§ RECORDS TO PROCESS:
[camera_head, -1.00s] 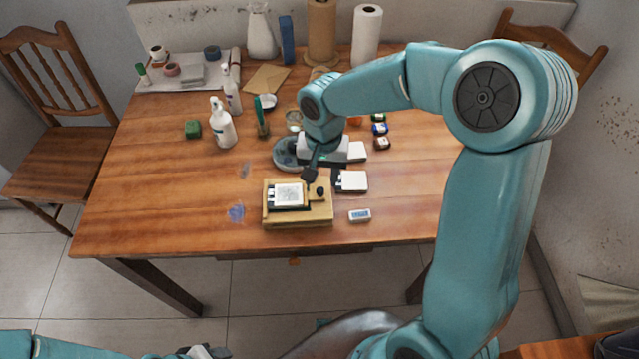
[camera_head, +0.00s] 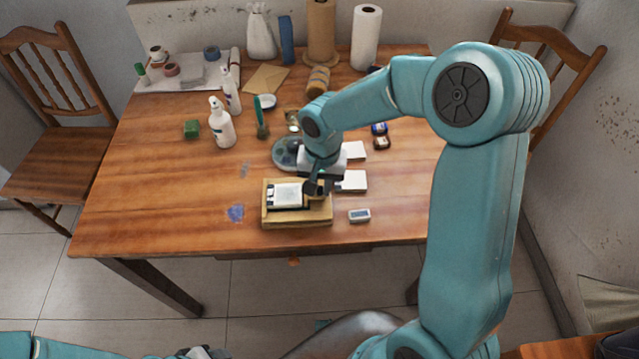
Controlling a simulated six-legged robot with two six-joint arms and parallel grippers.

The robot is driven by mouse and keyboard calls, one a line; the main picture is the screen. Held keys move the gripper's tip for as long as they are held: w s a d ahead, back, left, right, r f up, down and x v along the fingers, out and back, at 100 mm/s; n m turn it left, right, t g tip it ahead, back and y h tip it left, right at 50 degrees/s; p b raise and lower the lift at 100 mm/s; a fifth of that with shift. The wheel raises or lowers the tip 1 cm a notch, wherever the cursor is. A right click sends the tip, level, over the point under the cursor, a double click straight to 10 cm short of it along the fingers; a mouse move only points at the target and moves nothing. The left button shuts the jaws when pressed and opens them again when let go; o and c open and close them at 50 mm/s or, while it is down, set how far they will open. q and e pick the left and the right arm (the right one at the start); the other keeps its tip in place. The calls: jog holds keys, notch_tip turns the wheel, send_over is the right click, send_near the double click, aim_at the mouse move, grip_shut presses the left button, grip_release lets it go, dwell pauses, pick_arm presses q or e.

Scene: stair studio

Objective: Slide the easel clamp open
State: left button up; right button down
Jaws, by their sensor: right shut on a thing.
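The small wooden easel (camera_head: 297,218) lies near the front middle of the table, with a white card (camera_head: 286,195) on its left part. The easel clamp is at the card's right side; its dark knob is hidden behind my gripper. My right gripper (camera_head: 318,190) reaches down from above onto the right part of the easel and is shut on the clamp knob. The fingertips are small and partly hidden by the wrist. My left gripper (camera_head: 203,352) shows only as a small part at the bottom edge, well away from the easel; its fingers cannot be made out.
White blocks (camera_head: 352,181) and a small grey-white box (camera_head: 359,215) are right of the easel. A palette-like round dish (camera_head: 284,154) is behind it. The table's front left (camera_head: 150,215) is clear.

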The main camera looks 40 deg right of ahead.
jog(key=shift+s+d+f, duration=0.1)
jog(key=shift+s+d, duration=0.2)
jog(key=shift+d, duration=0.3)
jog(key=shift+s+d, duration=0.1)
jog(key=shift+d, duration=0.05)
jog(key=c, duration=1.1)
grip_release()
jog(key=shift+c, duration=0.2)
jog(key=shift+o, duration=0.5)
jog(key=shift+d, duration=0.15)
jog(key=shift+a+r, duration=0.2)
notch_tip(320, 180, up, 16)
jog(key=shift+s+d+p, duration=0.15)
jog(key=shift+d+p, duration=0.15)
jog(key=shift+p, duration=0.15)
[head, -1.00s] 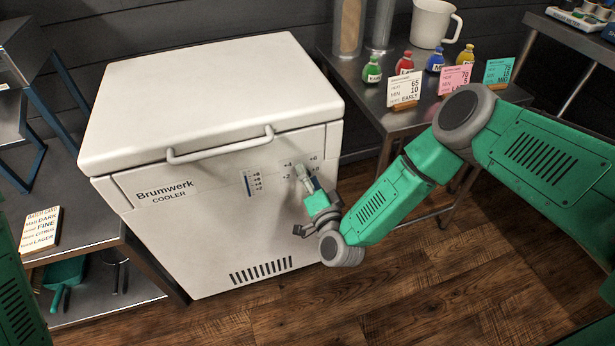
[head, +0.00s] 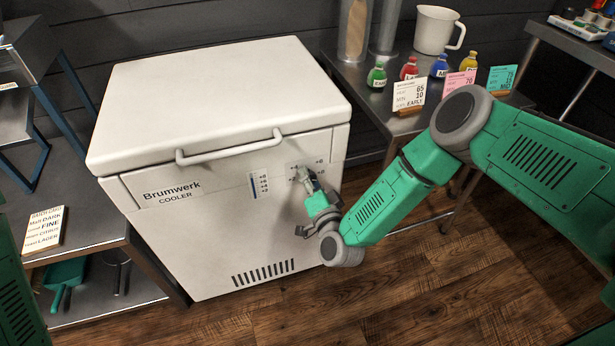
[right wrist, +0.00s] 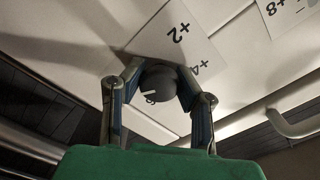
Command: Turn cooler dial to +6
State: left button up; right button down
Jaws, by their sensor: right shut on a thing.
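The white cooler (head: 220,235) stands in the middle of the head view with its lid closed. Its dial is on the front face at the upper right, over a label plate with numbers, and my right gripper hides most of it in the head view. My right gripper (head: 308,181) reaches it from the lower right. In the right wrist view the dark round dial (right wrist: 158,84) sits between the two fingers, which are shut on it. A short white pointer mark shows on the dial. The numbers +2 and +4 are readable on the plate (right wrist: 172,30); another number is partly hidden.
A cooler handle (head: 230,148) runs above the dial. A temperature scale (head: 259,185) is left of it. A steel table (head: 375,100) with small bottles, cards and a white jug (head: 436,30) stands at the right. A batch card (head: 43,230) lies on the left bench.

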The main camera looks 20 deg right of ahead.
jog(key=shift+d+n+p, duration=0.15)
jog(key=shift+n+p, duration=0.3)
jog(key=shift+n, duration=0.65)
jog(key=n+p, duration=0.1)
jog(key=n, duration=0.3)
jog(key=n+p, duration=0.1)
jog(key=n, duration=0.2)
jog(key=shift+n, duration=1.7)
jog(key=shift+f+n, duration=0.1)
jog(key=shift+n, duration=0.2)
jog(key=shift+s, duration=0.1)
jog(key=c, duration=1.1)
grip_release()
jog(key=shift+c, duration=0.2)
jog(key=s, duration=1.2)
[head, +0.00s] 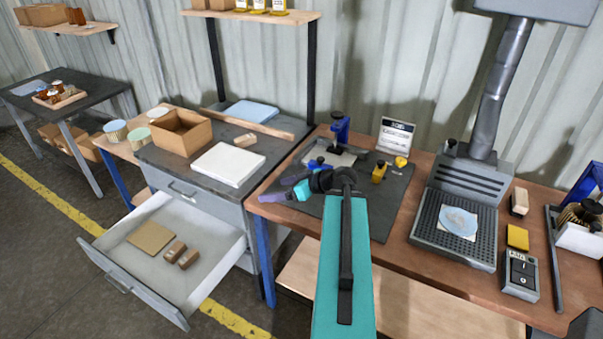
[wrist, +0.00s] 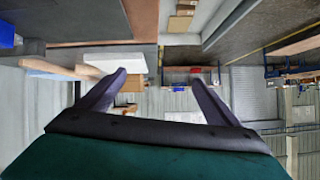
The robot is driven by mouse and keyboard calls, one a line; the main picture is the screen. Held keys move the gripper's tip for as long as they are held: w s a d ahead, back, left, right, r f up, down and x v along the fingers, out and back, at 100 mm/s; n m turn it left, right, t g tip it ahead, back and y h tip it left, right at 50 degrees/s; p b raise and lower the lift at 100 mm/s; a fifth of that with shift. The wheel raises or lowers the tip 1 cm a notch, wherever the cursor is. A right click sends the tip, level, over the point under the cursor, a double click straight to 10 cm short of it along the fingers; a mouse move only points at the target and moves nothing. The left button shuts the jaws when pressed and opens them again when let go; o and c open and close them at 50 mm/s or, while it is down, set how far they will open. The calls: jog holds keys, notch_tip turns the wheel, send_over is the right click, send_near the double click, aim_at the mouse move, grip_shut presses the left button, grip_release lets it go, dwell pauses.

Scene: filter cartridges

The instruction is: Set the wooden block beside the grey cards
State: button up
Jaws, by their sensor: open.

§ TASK TO COMPLETE: Tell how many lines hold the string "Scene", giving the number and nothing else.

§ SOLUTION TO THIS EXERCISE: 2